Manage downside risk
Mark says it will be prudent to manage the downside price risk on feeder-cattle marketing this spring. “Much of the feeder-cattle price reaction this spring will likely result from corn market changes, because the fed-cattle market will likely be relatively static in 2010 and struggling to gain momentum with the economy challenging beef demand.
“Without a strongly bullish fed-cattle market outlook to support feeder-cattle prices, I think we have to watch the corn market. While the types of corn price rallies observed in 2008 and 2009 might not occur, we certainly don't know that yet, but we do expect corn prices to remain relatively strong.”
Mark adds that retained ownership is another avenue for producers and stocker operators. “There is enough margin in feeding calf-feds out right now,” he says. “You could make an extra $70/head. Granted, there are always performance and price risks inherent in doing so, but I think there is enough of a margin there right now to think about it.”
Age and source verification can mean an extra $35/head for calves. “Our fed-cattle market is going to be increasingly reliant on the export market, because domestic per-capita consumption is declining modestly and will for the next few years,” projects Mark. “Those international customers will increasingly expect age and source verification. I think it's important for cattle producers to be prepared for this.”
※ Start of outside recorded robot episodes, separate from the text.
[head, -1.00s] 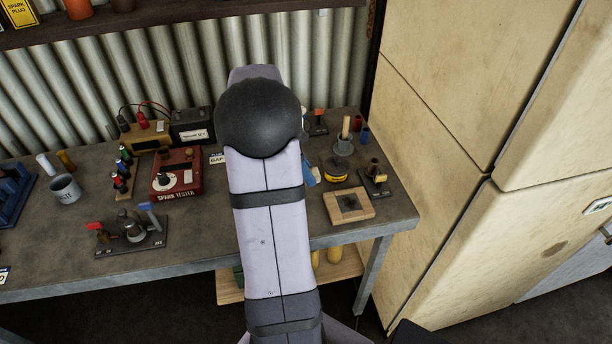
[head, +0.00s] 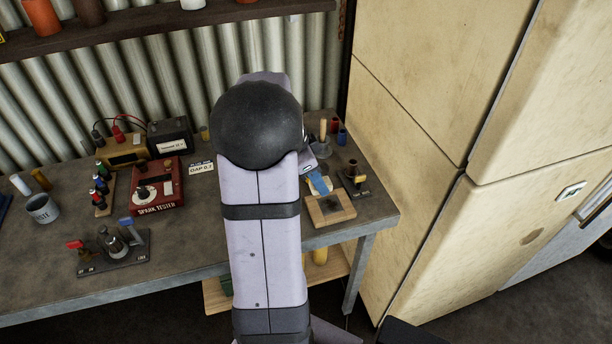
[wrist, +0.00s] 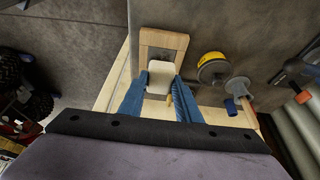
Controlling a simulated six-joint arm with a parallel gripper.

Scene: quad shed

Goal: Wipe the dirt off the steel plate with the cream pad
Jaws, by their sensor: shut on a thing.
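The steel plate (wrist: 160,53) lies in a light wooden frame (wrist: 180,42), partly hidden by the pad in the wrist view. In the head view the wooden frame (head: 315,222) is at the right front of the bench. My gripper (wrist: 161,82) has blue fingers shut on the cream pad (wrist: 160,70). The pad is over the near part of the plate; I cannot tell whether it touches. In the head view a blue finger of my gripper (head: 320,184) shows just behind the frame. The dirt cannot be made out clearly.
A yellow tin (wrist: 212,70) and a grey holder with a wooden handle (wrist: 238,86) stand beside the frame in the wrist view. A red spark tester (head: 158,186) stands left of my arm; a tall cream cabinet (head: 440,170) is at right.

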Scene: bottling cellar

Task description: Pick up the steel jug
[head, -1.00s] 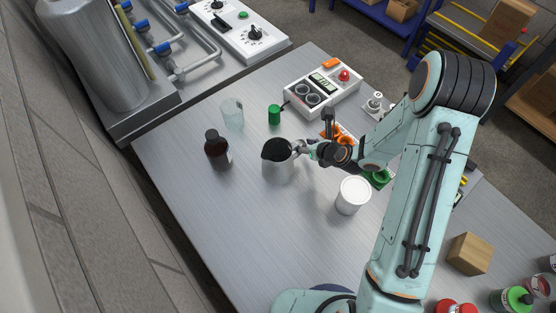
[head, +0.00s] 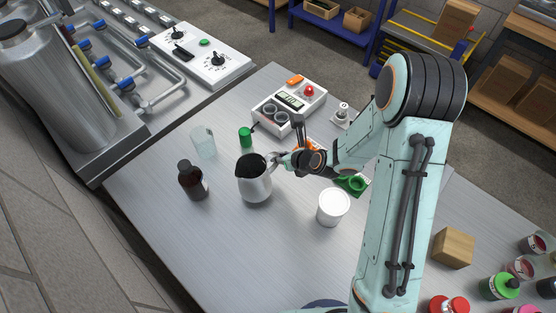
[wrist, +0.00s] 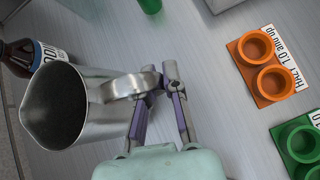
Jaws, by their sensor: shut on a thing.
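The steel jug (head: 257,186) stands upright, or nearly so, at the middle of the metal table, with a dark open mouth. My gripper (head: 279,160) is at its handle, on the jug's right side. In the wrist view the jug (wrist: 95,112) lies to the left, its mouth and pouring lip facing left. The fingertips of my gripper (wrist: 162,82) are closed on the handle's outer part. I cannot tell whether the jug's base touches the table or is slightly above it.
A brown bottle (head: 192,181) and a clear beaker (head: 204,143) stand left of the jug. A green-capped vial (head: 245,137) is behind it, a white tub (head: 333,208) to its right. Orange (wrist: 267,65) and green (wrist: 301,144) holders lie near my gripper.

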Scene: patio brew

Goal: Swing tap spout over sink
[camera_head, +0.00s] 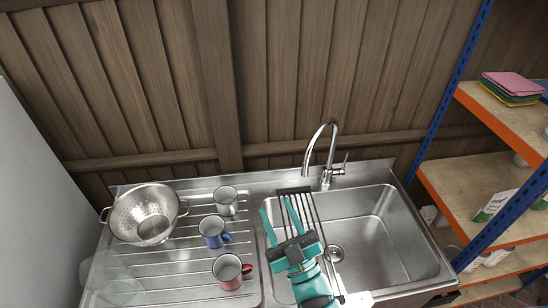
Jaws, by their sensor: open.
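The chrome tap (327,160) stands at the back edge of the sink unit. Its curved spout comes forward and a little left, with its end over the back left part of the sink (385,228). A short lever sticks out to the right of its base. My teal gripper (290,213) is over the left part of the sink, in front of the tap and apart from it. Its two fingers point toward the back and are spread, with nothing between them. A dark slatted rack (293,190) lies across the sink's left part, partly hidden by my gripper.
On the drainer at left are a steel colander (146,213), a grey mug (226,200), a blue mug (212,231) and a red mug (229,271). A blue-and-orange shelf unit (490,180) stands at right. A wooden fence (290,80) is behind. The sink's right side is empty.

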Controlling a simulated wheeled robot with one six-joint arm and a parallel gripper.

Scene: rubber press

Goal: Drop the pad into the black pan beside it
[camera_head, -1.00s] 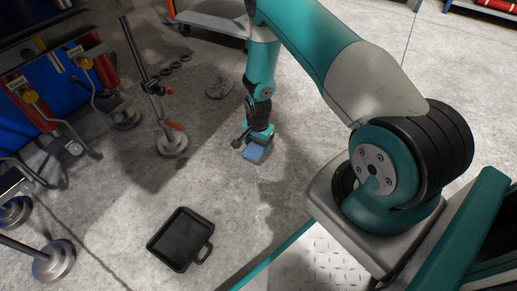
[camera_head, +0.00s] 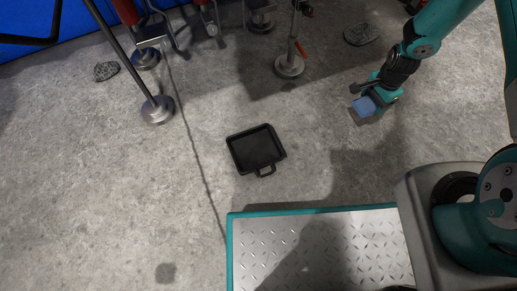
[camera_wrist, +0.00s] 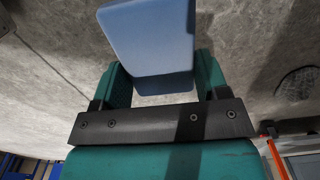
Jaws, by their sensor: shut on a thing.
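The blue pad (camera_head: 364,106) is held in my gripper (camera_head: 372,98) at the right of the head view, above the floor. In the wrist view the pad (camera_wrist: 148,38) sits between the two green fingers of my gripper (camera_wrist: 160,80), and its far end sticks out past them. The black pan (camera_head: 256,150) lies on the floor in the middle of the head view, to the left of my gripper and clearly apart from it. It looks empty, with its handle toward the bottom of the picture. The pan is not in the wrist view.
Stands with round metal bases (camera_head: 289,66) and (camera_head: 158,109) rise beyond and left of the pan. The floor between pad and pan is clear.

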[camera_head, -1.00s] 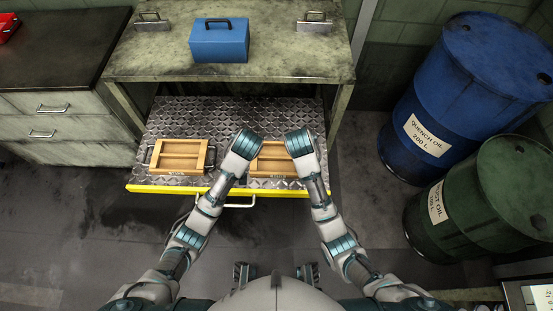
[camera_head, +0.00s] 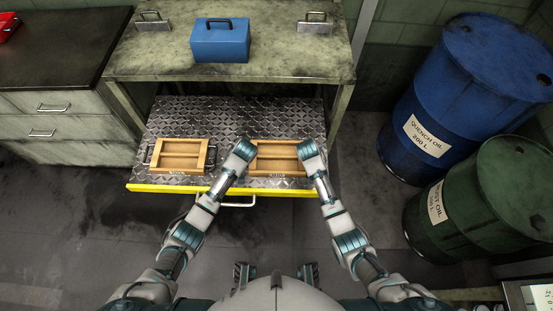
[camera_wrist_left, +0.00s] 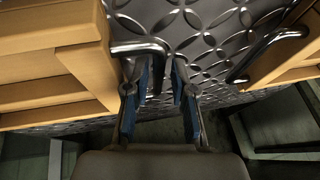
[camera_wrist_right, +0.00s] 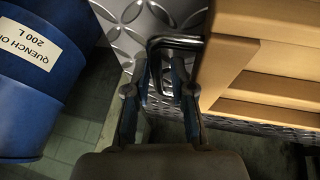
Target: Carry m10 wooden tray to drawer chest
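Two wooden trays with metal end handles lie on a diamond-plate pull-out shelf. Their front labels are too small to read, so I cannot tell which is m10. The right tray (camera_head: 277,158) sits between my grippers; the left tray (camera_head: 181,155) stands apart. My left gripper (camera_wrist_left: 157,80) is open at the right tray's left handle (camera_wrist_left: 140,48), its fingers either side of the handle's end. My right gripper (camera_wrist_right: 163,78) is open, its fingers around the right handle (camera_wrist_right: 175,42). The chest with drawers (camera_head: 60,118) stands at the left, under a dark top (camera_head: 70,50).
The shelf (camera_head: 235,115) has a yellow front edge (camera_head: 170,189). A bench (camera_head: 280,67) with a blue box (camera_head: 219,42) stands above it. A blue drum (camera_head: 455,95) and a green drum (camera_head: 490,200) stand at the right. Much of the dark top is clear; a red object (camera_head: 8,26) lies at its left.

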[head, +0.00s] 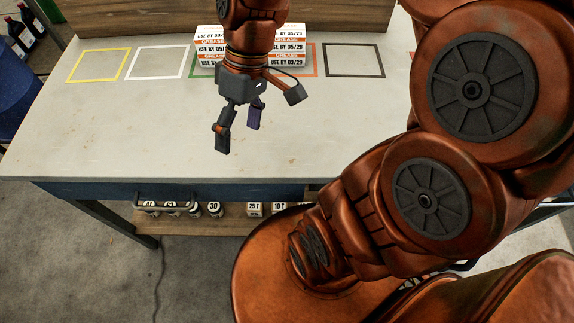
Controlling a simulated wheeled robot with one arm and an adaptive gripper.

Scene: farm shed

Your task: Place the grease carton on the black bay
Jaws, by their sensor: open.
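White and orange grease cartons (289,46) are stacked at the back of the table, marked GREASE. Their upper labels read USE BY 05/28 and the lower ones USE BY 03/29. My arm hides the middle of the stack, so I cannot tell how many cartons there are. The black bay (354,60) is an empty dark outline on the tabletop, right of the stack. My gripper (238,132) points down in front of the cartons, open and empty, its fingers apart.
The pale table (120,130) has empty yellow (98,65) and white (154,62) bays at left. Green and orange outlines show partly beside the stack. A wooden board (345,18) stands behind. The table's front is clear.

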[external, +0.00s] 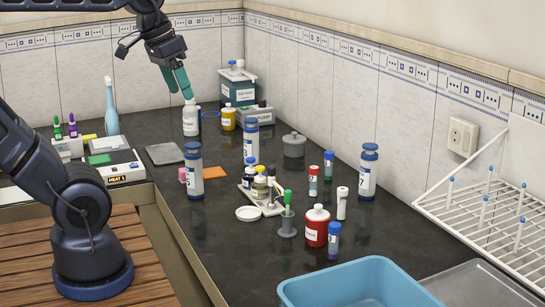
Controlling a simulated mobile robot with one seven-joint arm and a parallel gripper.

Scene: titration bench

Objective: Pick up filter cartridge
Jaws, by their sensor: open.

The Womacks use the age- and source-verification marketing tool when they can through marketing calves from their own herd. “It costs about $350/calf to wean it off our cows,” Eddie notes. “That's pretty cheap when you have to pay $550 for stockers to go on wheat pasture. And maintaining all information about our calves and many we buy adds to our profit potential.”
Larry Stalcup is an Amarillo, TX-based freelance writer.